══ Data shown ══

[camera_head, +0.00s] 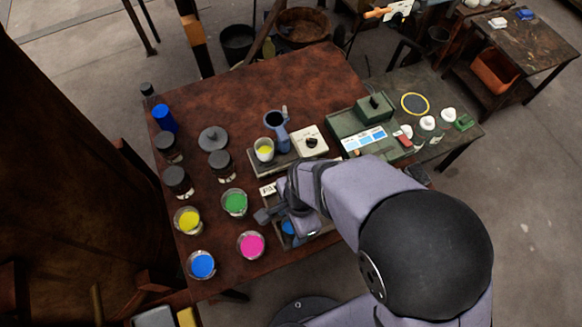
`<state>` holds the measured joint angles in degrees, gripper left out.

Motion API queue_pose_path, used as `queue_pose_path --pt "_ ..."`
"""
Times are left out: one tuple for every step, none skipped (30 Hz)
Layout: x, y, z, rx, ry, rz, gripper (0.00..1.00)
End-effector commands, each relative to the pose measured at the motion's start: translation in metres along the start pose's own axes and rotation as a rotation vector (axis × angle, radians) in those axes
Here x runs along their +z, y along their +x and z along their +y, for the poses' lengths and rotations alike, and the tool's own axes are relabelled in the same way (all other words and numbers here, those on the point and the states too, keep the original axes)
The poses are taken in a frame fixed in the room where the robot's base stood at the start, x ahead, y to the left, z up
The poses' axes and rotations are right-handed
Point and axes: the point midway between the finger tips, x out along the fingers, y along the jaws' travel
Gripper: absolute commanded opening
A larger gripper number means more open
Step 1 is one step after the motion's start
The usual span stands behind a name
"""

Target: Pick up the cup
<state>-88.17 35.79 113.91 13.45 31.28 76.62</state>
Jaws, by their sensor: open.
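A pale cup (264,150) with yellow contents stands upright on the grey base of a stirrer stand (277,130). Glass cups of colour stand near the table's front left: yellow (187,220), green (234,202), pink (251,245) and blue (202,265). The picture does not show which cup is meant. My gripper (264,216) is open, at the table's front, right of the green cup and below the pale cup. It appears apart from these cups; its jaws are small and partly hidden by my arm.
A tray (318,239) with something blue lies partly hidden under my arm. Dark-lidded jars (177,181), a blue cylinder (165,118) and a grey lid (213,139) stand at left. A white box (310,141) and green box (362,115) stand right of the stirrer. The brown table's (310,85) back is clear.

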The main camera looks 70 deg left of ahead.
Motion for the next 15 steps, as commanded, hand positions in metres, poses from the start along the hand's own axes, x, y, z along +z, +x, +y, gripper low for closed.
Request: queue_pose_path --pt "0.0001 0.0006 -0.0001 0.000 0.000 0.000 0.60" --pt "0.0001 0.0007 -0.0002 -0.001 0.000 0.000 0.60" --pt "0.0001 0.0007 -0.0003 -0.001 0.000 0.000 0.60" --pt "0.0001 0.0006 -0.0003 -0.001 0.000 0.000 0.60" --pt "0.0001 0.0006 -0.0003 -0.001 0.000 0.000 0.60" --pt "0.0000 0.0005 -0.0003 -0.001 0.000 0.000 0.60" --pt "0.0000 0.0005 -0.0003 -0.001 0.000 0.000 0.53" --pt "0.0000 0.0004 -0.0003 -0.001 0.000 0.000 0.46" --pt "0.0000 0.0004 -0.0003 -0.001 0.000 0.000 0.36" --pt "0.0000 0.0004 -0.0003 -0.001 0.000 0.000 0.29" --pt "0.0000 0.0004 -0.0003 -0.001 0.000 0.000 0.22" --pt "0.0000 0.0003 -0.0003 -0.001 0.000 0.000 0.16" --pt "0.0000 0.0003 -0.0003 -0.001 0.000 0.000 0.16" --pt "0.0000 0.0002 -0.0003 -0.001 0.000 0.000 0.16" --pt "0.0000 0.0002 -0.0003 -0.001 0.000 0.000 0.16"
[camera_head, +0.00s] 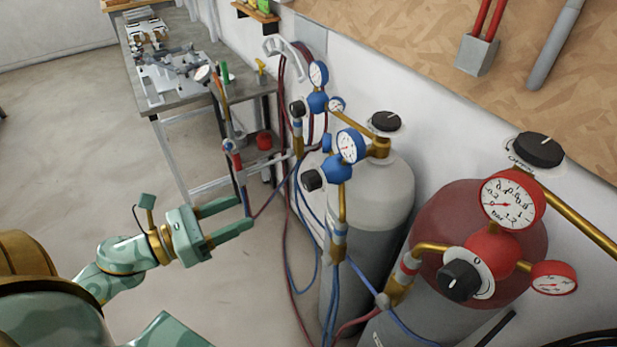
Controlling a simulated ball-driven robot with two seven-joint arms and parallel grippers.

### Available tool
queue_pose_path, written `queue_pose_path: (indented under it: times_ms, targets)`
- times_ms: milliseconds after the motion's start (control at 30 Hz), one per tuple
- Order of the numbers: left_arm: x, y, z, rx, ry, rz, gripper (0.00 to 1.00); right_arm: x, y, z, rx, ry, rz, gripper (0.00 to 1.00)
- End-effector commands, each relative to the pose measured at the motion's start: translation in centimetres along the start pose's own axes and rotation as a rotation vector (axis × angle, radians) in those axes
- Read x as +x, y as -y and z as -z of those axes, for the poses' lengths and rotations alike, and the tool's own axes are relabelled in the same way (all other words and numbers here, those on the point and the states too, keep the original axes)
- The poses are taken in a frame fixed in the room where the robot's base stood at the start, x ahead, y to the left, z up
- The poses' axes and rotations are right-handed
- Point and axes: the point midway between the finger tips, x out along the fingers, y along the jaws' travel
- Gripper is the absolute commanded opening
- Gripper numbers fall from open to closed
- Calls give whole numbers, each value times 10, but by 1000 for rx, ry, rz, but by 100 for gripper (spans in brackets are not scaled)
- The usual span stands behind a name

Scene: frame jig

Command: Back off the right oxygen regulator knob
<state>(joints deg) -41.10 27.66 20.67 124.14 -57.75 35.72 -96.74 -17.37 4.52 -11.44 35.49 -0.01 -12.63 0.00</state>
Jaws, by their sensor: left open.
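Two blue regulators with white gauges show in the head view. The right one (337,169) is on the grey oxygen cylinder (372,200), and its black knob (312,180) faces left. The left blue regulator (317,102) is farther back, with its own black knob (297,108). My left gripper (245,213) is left of and lower in the picture than the right knob. It is open and empty, its two fingers pointing right, apart from the knob. My right gripper is not in view.
A red cylinder (440,225) with a red regulator (492,245) and black knob (459,281) stands at the right. Blue and red hoses (290,250) hang left of the cylinders. A workbench (180,95) with parts and a torch stands behind. Floor at left is clear.

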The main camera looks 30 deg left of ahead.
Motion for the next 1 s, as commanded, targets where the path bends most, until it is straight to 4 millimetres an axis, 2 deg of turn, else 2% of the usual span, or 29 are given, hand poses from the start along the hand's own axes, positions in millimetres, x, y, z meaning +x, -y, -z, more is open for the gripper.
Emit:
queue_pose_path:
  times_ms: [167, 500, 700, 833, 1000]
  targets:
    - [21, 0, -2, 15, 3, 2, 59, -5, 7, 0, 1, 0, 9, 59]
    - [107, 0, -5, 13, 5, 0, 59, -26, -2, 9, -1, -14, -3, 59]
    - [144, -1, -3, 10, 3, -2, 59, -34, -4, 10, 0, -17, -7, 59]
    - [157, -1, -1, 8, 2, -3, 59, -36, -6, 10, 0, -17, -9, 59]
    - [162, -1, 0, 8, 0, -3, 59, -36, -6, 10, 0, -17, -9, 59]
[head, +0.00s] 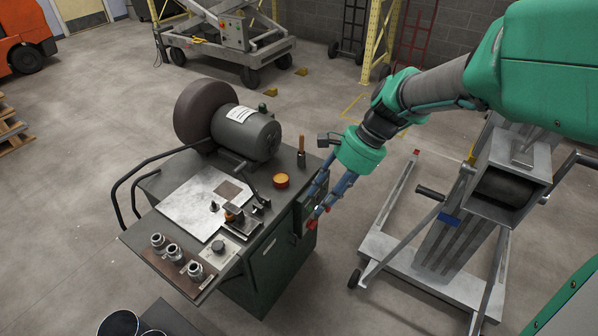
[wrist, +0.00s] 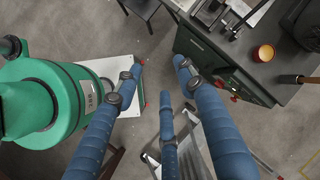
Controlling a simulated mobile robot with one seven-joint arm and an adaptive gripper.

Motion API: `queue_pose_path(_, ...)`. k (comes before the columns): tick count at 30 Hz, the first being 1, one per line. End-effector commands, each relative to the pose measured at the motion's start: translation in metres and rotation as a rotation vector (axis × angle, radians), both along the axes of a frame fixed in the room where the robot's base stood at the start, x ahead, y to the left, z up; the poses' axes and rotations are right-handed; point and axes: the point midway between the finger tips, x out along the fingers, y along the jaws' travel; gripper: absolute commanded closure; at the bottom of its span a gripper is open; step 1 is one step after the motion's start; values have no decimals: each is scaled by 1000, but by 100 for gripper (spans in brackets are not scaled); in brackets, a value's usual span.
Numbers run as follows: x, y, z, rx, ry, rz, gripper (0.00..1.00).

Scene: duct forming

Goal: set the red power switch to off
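My gripper (head: 320,205) has blue jointed fingers. It hangs at the right side of the dark green machine cabinet (head: 262,262), in front of a small side panel (head: 300,212). In the wrist view, my gripper (wrist: 160,75) has its fingers spread wide with nothing between them. Small red parts (wrist: 235,98) show by the cabinet's side, just right of the right finger, which partly covers that area. Red also shows near the fingertips (head: 309,224) in the head view. I cannot tell which red part is the power switch, nor its position.
The cabinet top bears a motor with a large wheel (head: 200,112), a metal plate (head: 190,205), an orange-topped round button (head: 281,181) and an upright orange-handled tool (head: 301,152). A grey wheeled frame (head: 440,265) stands at right. Open floor lies between it and the cabinet.

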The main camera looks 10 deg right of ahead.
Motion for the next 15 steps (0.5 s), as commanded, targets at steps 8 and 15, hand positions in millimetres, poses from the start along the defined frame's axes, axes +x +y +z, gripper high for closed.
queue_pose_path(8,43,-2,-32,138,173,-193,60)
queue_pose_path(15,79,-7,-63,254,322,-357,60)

═══

◆ Stated exercise
Only the lines from the one with "- Read x as" to the one with "- The poses'" are wanted; extract them exactly, both ends included.

◆ Correct output
- Read x as +x, y as -y and z as -z of those axes, for the poses' lengths and rotations alike, and the tool's own axes are relabelled in the same way (all other words and numbers here, those on the point and the states too, keep the original axes)
- The poses are taken in a frame fixed in the room where the robot's base stood at the start, x ahead, y to the left, z up
- The poses' axes and rotations are right-handed

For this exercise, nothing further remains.